Thoughts so far on LAK11

Along with about 400 or so others world-wide, I’ve signed up for the LAK11 (Learning and Knowledge Analytics) MOOC run by George Siemens and colleagues at the Technology Enhanced Knowledge Research Institute (TEKRI) at Athabasca University. We’re now into week 2, and I think I’m just about getting into the swing of things.

When George was in the UK late last year, I managed to catch his presentation at Glasgow Caledonian, and I was intrigued with the concept of learning analytics, and in particular how we can start to use data in meaningful ways for teaching and learning. I wanted to know more about what learning analytics are and so signed up for the course. I’ve also been intrigued by the concept of MOOCs so this seemed liked the ideal opportunity to try one out for myself.

In her overview paper, Tanya Elias provides a useful description: ” Learning analytics is an emerging field in which sophisticated analytic tools are used to improve learning and education. It draws from, and is closely tied to, a series of other fields of study including business intelligence, web analytics, academic analytics, educational data mining, and action analytics.” (Elias, T. (2011) Learning Analytics: Definitions, Processes, Potential)

The course outcomes are:
*Define learning and knowledge analytics
*Map the developments of technologies and practices that influence learning and knowledge analytics as well as developments and trends peripheral to the field.
*Evaluate prominent analytics methods and tools and determine appropriate contexts where the methods would be most effective.
*Describe how “big data” and data-driven decision making differ from traditional decision making and the potential future implications of this transition.
*Design a learning analytics implementation plan at a course level. 
*Evaluate the potential impact of the semantic web and linked data on learning resources and curriculum.
*Detail various elements organizational leaders need to consider to roll out an integrated knowledge and learning analytics model in an organizational setting.
*Describe and evaluate developing trends in learning and knowledge analytics and develop models for their potential impact on teaching, learning, and organizational knowledge

You can check out the full course syllablus here .

The fact that the course is open and non-accredited really appealed to me as, to be honest, I am a bit lazy and not sure if I wanted to commit to to a formal course.
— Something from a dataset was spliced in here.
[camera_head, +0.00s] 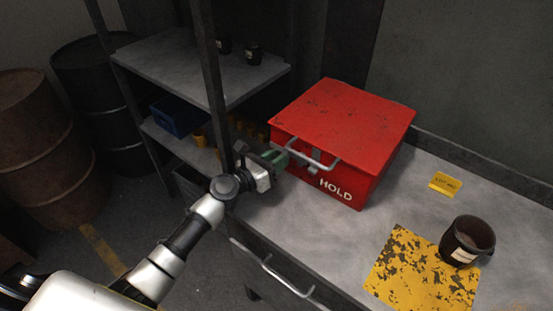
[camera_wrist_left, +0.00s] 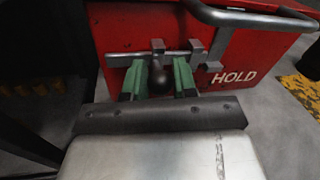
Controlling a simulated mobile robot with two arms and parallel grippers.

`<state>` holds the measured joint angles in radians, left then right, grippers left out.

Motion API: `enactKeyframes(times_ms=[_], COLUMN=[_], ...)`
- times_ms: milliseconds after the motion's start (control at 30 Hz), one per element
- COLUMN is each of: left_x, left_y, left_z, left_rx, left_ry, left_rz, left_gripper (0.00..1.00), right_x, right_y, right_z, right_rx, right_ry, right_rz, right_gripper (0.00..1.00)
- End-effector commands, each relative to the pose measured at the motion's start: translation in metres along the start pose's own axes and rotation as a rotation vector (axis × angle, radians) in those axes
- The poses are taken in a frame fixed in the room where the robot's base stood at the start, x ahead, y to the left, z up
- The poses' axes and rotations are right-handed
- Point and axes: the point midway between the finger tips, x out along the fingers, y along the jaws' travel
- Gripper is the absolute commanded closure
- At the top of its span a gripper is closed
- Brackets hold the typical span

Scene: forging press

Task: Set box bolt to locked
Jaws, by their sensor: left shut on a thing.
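The red box (camera_head: 343,127) marked HOLD stands on the grey counter, lid down, with a metal handle (camera_head: 313,159) at its front. Its front face also shows in the left wrist view (camera_wrist_left: 262,50). There a grey sliding bolt (camera_wrist_left: 130,60) runs across the front through brackets, with a dark round knob (camera_wrist_left: 159,80). My left gripper (camera_head: 277,158) is at the left part of the box front. In the left wrist view its green fingers (camera_wrist_left: 158,82) are on either side of the knob and shut on it. My right gripper is not in view.
A shelf rack (camera_head: 207,62) with an upright post is close to my left arm. Barrels stand at the far left.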

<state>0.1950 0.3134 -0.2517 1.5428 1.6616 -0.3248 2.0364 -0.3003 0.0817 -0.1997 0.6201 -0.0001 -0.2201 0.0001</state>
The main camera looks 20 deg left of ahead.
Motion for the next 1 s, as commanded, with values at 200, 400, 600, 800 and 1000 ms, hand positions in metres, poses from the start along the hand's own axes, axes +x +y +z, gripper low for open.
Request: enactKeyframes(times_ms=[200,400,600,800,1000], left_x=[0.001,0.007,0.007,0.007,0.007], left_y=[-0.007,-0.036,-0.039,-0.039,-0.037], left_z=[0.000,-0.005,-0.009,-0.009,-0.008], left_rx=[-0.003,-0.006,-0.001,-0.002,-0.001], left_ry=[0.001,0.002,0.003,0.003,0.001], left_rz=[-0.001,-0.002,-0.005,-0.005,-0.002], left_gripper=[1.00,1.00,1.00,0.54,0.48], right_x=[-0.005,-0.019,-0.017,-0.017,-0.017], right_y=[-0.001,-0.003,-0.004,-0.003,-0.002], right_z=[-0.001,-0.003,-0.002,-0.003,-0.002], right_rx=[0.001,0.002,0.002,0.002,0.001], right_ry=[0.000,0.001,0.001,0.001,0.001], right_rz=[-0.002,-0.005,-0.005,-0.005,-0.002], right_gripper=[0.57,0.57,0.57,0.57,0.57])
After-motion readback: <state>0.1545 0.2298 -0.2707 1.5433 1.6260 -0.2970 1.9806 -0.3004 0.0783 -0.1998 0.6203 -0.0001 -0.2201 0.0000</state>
The mix of online resources, use of tags, aggregation etc fits right in with my working practices. I blog, I tweet, I’m always picking up bits of useful (and useless) information from my streams – so having a bit of focus for some activity sounded perfect – I’m a self motivated kind of a person aren’t I?
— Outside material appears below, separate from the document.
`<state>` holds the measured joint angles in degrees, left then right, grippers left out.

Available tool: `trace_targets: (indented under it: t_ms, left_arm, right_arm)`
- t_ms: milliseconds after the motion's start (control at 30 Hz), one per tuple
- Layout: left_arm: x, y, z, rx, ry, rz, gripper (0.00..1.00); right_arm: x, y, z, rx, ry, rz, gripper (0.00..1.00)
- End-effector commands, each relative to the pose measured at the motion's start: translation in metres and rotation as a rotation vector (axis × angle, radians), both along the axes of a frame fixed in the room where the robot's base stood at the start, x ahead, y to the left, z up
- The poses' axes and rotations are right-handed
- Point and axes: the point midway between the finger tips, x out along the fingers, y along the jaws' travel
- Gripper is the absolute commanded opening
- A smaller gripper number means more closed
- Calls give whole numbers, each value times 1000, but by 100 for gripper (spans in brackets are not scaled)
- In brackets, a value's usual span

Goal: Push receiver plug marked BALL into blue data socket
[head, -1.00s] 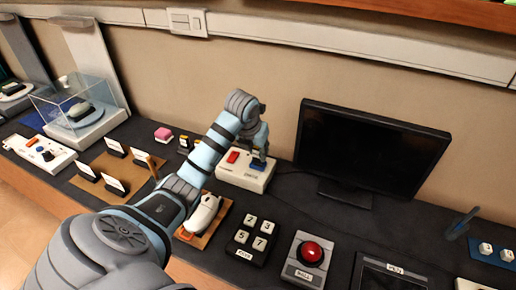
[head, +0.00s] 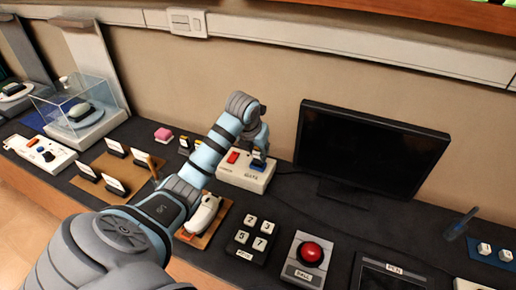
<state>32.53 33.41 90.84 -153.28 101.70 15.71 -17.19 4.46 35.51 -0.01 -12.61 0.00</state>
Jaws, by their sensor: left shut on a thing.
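A white socket box (head: 243,181) stands against the wall left of the monitor. It has a red part (head: 233,157) on its top left and a blue data socket (head: 258,167) on its right, above a dark label. My left gripper (head: 259,156) points down right over the blue socket, shut on a small plug. The plug is mostly hidden by the fingers, and its marking cannot be read. I cannot tell how deep it sits in the socket. My right gripper is not in view.
A white mouse (head: 204,214) lies on a brown pad under my left arm. A keypad block (head: 252,238), a red button box (head: 308,257) and a black monitor (head: 369,149) stand to the right. Card holders (head: 116,184) and a clear case (head: 78,106) are left.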

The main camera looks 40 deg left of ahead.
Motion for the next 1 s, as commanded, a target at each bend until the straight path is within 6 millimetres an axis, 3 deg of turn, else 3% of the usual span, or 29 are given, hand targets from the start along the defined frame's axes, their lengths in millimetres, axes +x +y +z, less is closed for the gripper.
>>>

But it’s never that simple is it? Old habits die hard – particularly that nagging feeling of guilt about signing up for a course and not reading all the suggested texts, reading all the forum messages, doing all the suggested activities. Is it just me that suffers from the tensions of trying to be an engaged, self motivated learner and everyday distractions and procrastination? I’ve had some vey circular discussion about myself about why I’m not actually looking at the course material at times.
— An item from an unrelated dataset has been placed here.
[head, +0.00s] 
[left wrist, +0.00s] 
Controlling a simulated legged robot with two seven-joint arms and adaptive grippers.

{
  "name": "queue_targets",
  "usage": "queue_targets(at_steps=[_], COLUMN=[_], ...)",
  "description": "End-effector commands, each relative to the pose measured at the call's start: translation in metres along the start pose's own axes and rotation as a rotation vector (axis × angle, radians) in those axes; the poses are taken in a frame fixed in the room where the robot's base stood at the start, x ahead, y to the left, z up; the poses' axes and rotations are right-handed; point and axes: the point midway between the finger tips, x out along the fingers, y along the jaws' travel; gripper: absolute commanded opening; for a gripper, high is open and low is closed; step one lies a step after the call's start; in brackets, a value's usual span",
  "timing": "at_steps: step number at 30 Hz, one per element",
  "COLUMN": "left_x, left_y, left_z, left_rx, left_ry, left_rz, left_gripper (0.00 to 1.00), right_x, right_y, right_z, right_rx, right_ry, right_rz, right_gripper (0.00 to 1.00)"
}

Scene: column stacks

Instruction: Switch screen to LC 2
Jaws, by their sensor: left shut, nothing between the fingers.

However, George and the team have been particularly good at reassuring people and emphasising that we need to “let go of traditional boundaries”. With a cohort this large it’s pretty near impossible to keep up with everything so they actively encourage people only to do what they can, and concentrate on what what really interests you. They actively encourage “skim and dive” techniques -skim the all the resources and dive into what catches your eye/interest. If you’ve being thinking about doing one of the MOOCs then I would recommend having a listen to the introductory elluminate session (another great thing about open courses is that all the resources are available to everyone, anytime).

I’ve found the eliminate sessions the most interesting so far. Not because the other resources provided aren’t as engaging – far from it. I think it’s more to do with the synchronous element and actually feeling part of a community. All the speakers so far have been very engaging, as has the chat from participants.

Last week as introduction to Learning Analytics, John Fritz, UMBC gave an overview of the work he’s leading in trying to help students improve performance by giving them access to data about their online activity. They built a BlackBoard building block called Check My Activity (CMA), you can read more about it here. John and colleagues are also now active in trying to use data from their LMS to help teachers design more effective online actives.

This week’s topic is “The Rise of Big Data” and on Tuesday, Ryan Baker from Worcester Polytechnic Institute was in the eliminate hot seat, giving us an introduction to Educational Data Mining (EDM). EDM draws heavily on data mining methodologies, but in the context of educational data. Ryan explained it as a distillation of data for human judgement. In other words making complex data understandable and useful for non information scientists. EDM and Learning Analytics are both growing research areas, and the there are a number of parallels between them. We did have quite a bit of discussion about what the differences were exactly, which boiled down to the fact that both are concerned with the same deep issues, but learning analytics is maybe broader in scope and using more qualitative approaches to data and not so dedicated to data mining methodology as EDM. Ryan gave an overview of the work he has been doing around behaviour modelling from data generated by some of Carnegie Mellon Cognitive Tutor programmes, and how they are using the data to redesign actives to reduce for example students going “off task”. Again you can access the talk from the course moodle site.

Next week I’m hoping to be doing a bit more diving as the topic is Sematinc Web, Linked Data and Intelligent Curriculum. Despite the promise, there really isn’t that much evidence of linked data approaches being used in teaching and learning contexts as we found with the JISC funded SemTech report and more recently when Lorna Campbell and I produced our briefing paper on The Semantic Web, Linked and Open Data. I think that there are many opportunities for using linked data approaches. The Dynamic Learning Maps project at the University of Newcastle is probably the best example I can think of. However, linking data within many institutions is a key problem. The data is invariable not in a standard form, and even when it is there’s a fair bit of house keeping to be done. So finding linkable data to use is still a key challenge and I’m looking forward to finding out what others are doing in this area.